I first started at Farm Tomita which is just walking distance from Lavender Farm Station (what a cute name)!  This is one of the most famous farms due to its large variety of flora, melon farm, and delicious lavender-flavored food.  The fields here are very large and you can easily spend over an hour here.  I highly recommend trying the tiny slices of lavender cheesecake and hiking to the top of the hill for a unforgettable view.  Here is a map of other lavender farms that you can visit in the area.

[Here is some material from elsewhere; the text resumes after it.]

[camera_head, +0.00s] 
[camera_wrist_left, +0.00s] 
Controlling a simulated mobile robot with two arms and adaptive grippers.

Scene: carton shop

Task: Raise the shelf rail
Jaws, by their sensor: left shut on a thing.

Afterwards I decided to take the express train from Lavender Farm Station to Biei Station and take a sightseeing bus to see the Blue Pond.  This miraculous pond was formed by aluminum and sulfur mixing in with the water during a landslide.  Groundwater washing in from the nearby Shirahige Falls and Shirogane Hot Spring also played a role in helping it obtain its color.  What makes it amazing is that trees are still growing from the bottom of it.  The color of the pond slightly changes over the course of the year and it has become an extremely popular tourist attraction.  It was a cloudy summer day when I arrived, so I was able to capture a wonderful blue hill:

Unbeknownst to me, the sightseeing bus next stopped at a flower farm called Shikisai-no-oka, where you can rent vehicles to ride through the fields and also see alpacas!  I was absolutely exhausted from backpacking, so I spent the majority of my time with the alpacas.  They were fluffy and adorable–definitely a sight for sore eyes!

Overall, Furano and Biei make for a wonderful day trip in Hokkaido!  They are fairly secluded areas in a valley of mountains so this trip was the perfect escape from the city.  These areas are quite crowded during the summer seasons by tourists who come to see the flowers, so be sure to come early and “be careful about saliva”.